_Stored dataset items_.
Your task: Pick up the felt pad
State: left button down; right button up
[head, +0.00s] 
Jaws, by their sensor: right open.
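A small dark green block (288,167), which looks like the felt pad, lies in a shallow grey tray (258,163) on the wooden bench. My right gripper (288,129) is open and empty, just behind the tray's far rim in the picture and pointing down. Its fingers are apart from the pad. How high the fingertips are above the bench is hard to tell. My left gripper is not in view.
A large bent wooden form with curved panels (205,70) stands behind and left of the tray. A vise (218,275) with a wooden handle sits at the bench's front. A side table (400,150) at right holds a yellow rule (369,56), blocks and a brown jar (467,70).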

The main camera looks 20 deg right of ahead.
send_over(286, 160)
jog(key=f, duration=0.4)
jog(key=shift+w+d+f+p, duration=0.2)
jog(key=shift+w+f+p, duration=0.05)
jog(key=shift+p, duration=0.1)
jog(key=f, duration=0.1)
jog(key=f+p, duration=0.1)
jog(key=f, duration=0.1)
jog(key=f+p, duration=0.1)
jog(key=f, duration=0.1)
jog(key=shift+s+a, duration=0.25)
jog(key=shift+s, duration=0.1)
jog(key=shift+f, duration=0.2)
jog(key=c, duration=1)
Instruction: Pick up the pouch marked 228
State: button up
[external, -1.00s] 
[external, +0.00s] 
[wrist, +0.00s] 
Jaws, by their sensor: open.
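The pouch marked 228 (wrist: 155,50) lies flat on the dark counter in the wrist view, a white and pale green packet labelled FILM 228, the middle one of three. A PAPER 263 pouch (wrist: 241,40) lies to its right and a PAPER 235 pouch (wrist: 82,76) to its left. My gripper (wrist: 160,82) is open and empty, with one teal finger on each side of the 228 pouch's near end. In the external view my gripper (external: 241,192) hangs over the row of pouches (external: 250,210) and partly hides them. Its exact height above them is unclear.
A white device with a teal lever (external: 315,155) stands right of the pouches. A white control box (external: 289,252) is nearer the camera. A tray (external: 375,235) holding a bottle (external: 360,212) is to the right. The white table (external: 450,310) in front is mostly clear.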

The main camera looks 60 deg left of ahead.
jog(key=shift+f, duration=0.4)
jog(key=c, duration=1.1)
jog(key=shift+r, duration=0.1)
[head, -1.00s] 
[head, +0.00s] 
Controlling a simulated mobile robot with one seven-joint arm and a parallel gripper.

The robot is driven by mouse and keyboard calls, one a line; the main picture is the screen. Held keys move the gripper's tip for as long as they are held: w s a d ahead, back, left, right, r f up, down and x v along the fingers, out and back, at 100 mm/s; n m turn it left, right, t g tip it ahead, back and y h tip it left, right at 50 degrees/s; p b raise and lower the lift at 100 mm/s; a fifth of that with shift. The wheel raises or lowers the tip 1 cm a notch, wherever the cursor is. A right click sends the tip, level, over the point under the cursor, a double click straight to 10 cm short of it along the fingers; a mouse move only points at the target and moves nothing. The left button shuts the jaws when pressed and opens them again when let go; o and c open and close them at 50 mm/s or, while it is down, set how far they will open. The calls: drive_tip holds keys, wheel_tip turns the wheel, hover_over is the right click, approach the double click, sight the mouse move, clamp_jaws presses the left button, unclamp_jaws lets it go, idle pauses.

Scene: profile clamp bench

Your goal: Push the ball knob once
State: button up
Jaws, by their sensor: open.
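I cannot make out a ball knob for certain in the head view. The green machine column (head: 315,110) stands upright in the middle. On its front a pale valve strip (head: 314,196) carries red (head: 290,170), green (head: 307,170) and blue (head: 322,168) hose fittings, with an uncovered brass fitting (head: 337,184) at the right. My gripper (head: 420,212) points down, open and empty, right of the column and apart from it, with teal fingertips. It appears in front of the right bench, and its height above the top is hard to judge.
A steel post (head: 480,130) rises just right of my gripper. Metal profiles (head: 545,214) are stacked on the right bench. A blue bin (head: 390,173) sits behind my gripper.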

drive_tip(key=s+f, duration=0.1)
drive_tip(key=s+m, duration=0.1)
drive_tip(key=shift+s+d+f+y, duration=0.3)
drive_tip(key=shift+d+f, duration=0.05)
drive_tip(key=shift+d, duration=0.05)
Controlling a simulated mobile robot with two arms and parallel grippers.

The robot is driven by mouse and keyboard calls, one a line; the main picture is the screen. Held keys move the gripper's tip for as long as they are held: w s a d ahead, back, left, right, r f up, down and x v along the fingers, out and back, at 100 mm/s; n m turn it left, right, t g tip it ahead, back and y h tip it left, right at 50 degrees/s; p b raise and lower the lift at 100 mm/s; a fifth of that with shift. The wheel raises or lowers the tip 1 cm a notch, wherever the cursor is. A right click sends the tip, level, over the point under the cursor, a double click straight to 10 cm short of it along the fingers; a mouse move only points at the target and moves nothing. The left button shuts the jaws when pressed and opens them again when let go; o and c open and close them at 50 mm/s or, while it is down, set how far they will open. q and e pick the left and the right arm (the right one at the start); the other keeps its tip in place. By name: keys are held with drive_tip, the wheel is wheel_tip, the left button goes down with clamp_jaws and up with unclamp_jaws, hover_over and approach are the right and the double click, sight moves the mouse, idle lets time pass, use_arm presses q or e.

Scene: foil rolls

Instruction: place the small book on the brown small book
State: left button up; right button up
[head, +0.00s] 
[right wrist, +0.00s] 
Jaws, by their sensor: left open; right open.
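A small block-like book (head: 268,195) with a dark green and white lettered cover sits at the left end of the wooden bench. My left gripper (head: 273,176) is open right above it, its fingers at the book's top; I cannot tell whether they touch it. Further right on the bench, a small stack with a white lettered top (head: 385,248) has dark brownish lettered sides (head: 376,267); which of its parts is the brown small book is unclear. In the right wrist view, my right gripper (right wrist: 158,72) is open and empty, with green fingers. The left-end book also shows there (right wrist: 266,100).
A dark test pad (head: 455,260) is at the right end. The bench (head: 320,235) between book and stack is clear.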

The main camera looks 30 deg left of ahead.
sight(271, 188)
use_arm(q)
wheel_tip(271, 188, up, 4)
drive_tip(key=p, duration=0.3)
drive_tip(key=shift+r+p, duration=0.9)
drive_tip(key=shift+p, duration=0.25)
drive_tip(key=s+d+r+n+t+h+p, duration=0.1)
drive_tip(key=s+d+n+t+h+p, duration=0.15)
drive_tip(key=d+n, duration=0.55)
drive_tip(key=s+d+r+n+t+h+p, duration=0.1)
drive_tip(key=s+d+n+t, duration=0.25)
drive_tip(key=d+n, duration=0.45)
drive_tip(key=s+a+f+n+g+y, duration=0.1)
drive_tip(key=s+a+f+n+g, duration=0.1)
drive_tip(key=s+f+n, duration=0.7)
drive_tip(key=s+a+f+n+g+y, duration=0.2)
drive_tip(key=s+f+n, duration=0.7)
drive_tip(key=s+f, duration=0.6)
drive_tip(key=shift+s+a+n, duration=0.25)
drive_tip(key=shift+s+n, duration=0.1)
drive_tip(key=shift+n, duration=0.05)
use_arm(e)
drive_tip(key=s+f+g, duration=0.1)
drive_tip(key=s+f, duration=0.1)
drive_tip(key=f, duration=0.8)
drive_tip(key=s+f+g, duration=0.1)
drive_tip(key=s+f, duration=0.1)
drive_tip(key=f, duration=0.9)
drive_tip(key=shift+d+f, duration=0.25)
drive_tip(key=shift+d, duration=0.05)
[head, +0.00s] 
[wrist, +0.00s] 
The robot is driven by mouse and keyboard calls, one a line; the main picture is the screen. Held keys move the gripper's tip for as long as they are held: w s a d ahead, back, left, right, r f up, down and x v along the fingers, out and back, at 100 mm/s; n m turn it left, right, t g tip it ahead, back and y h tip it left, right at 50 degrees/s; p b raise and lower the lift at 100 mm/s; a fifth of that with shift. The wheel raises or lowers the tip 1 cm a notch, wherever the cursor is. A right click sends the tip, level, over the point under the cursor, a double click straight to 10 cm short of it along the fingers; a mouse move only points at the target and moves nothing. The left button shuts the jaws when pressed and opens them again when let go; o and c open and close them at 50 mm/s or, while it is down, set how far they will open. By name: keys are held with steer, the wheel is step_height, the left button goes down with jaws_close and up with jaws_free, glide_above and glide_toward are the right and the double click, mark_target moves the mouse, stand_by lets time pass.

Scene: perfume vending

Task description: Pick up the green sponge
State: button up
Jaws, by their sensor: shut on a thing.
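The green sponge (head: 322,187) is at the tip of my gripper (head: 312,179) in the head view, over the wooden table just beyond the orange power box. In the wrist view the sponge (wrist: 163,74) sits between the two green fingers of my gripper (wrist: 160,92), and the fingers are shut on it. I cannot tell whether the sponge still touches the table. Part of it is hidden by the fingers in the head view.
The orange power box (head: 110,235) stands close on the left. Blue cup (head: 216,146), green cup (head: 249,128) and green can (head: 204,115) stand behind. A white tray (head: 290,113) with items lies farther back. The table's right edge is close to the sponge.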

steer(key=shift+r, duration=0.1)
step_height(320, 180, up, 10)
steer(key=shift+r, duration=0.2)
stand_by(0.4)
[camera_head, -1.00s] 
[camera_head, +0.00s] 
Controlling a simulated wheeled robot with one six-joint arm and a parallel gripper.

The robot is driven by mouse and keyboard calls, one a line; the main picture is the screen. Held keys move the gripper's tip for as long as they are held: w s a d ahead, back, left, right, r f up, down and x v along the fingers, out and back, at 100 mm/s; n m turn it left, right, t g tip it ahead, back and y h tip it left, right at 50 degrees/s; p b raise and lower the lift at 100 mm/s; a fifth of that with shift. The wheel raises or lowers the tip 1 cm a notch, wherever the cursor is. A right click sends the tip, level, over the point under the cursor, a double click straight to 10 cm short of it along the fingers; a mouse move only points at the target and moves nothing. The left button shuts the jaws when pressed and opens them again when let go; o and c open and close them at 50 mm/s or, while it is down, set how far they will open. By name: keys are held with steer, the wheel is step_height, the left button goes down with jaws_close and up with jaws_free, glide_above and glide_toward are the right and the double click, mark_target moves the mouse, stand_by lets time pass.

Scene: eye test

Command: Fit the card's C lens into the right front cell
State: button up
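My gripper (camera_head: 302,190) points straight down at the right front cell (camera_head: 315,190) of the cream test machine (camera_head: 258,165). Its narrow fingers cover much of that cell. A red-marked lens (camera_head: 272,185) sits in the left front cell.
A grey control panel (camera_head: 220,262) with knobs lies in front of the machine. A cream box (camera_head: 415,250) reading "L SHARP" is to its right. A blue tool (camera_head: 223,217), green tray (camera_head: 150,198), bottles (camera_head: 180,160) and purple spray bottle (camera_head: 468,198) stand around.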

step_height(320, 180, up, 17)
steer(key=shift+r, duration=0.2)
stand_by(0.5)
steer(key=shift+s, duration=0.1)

_Written exercise_. Report how many lines of the data hold the string "Instruction"; give only the number.

_The result_. 2